Les médias tendent à ne rapporter qu’un côté de la médaille, celle qui sensationnaliste, celle qui vend. Comme si les services correctionnels provinciaux et fédéraux choisissaient délibérément d’imposer ce mode de vie aux personnes incarcérées dont ils ont la charge, ainsi qu’à leur personnel. Les médias omettent de mentionner que ceux-ci subissent les durcissements des lois, qu’ils sont légalement tenus de garder les personnes qui leurs sont confiées et de leur offrir les services auxquels ils ont droit tout en étant de plus en plus limités au niveau financier, tout en étant soumis au regard parfois, pour ne pas dire souvent, mal informé des citoyens.

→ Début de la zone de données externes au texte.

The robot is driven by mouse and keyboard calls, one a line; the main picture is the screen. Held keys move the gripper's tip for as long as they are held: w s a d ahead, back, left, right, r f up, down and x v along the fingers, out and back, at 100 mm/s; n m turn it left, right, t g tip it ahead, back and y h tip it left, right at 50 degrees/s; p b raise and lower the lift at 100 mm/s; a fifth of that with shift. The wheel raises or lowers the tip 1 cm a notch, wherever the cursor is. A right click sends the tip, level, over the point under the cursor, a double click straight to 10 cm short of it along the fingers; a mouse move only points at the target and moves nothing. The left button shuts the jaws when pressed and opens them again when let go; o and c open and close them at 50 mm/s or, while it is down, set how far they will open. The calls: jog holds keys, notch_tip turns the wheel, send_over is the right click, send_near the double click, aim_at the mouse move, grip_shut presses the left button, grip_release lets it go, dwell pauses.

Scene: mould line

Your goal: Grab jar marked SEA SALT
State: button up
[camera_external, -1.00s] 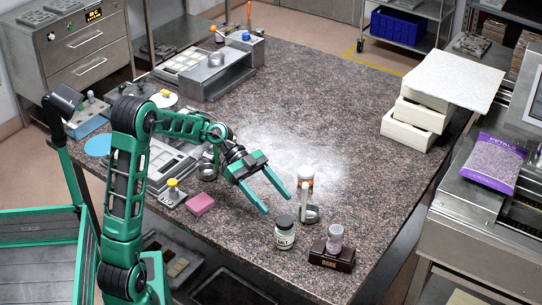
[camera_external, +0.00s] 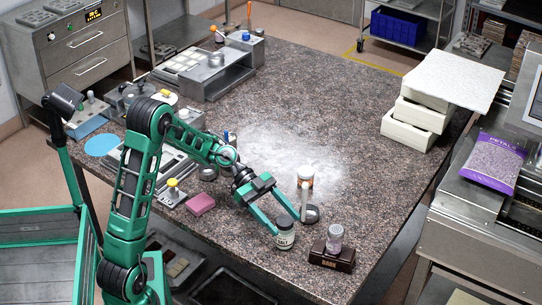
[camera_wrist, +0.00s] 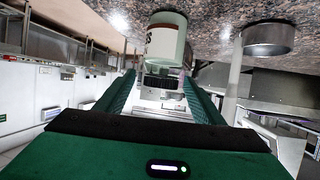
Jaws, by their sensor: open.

Le fait de vivre au cœur d’un établissement de détention surpeuplé n’est pas en soi acceptable. Toutefois, il faut garder en tête que le choix de commettre un délit pouvant mener à l’incarcération ne revient à personne d’autre qu’aux personnes qui les ont posés. La vie en prison dans les conditions qui prévalent actuellement est une conséquence directe des choix qu’ils ont faits. Point.
Manon J.
Commentaires
J'aime beaucoup ta lecture du projet de loi C-10.

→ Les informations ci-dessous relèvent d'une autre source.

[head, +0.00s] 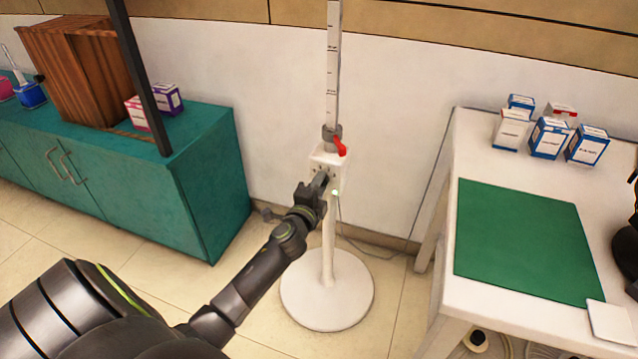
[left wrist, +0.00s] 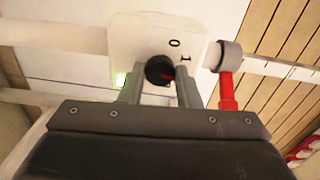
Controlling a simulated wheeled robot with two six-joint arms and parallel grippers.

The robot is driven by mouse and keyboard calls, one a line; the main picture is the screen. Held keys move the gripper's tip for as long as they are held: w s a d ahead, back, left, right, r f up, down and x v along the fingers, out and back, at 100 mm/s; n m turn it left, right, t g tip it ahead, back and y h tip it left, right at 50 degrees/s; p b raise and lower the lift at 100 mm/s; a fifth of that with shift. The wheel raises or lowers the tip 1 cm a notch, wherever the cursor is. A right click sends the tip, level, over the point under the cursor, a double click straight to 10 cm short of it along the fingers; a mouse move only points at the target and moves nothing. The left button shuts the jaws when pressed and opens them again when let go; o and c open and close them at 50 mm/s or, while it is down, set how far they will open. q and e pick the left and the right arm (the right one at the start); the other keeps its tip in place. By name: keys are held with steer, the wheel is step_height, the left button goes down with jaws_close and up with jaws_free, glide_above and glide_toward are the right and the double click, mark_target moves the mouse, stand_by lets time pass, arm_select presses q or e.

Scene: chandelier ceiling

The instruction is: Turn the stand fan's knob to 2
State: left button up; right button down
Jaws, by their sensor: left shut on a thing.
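The white stand fan (head: 327,275) stands upright on a round base, with a small control box (head: 328,156) partway up its pole. In the left wrist view the box's face (left wrist: 135,42) shows the digits 0 and 1 and a lit green lamp. The dark round knob (left wrist: 158,68) has a red mark pointing to the right, a little below the 1. The 2 is not visible; my finger covers that side. My left gripper (head: 322,182) is at the box, its fingers (left wrist: 158,88) shut on the knob from both sides. My right gripper is out of view.
A red lever (head: 341,146) on a grey collar sits just above the box. A teal cabinet (head: 205,190) with small boxes stands left. A white table (head: 475,132) with a green mat (head: 520,240) and several cartons stands right. A cable runs behind the fan.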

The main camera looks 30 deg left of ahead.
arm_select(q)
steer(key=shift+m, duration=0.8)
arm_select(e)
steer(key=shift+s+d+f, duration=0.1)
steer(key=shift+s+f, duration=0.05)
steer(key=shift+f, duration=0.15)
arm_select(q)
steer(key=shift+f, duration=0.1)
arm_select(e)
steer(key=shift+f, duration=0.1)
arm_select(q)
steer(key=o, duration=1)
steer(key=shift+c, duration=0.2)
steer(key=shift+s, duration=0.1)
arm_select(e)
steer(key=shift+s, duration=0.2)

J'ajouterais les conséquences qu'il a sur les jeunes contrevenants, en proposant un modèle bien plus centré sur la répression et la peine associé au délit, tout en négligeant les possibilités de réhabilitation particulières à cette classe de personne. La réhabilitation est un élément qui faisait tant la fierté des Québécois. On peut sans trop de doute avancer que cette loi ne reflète pas la société québécoise...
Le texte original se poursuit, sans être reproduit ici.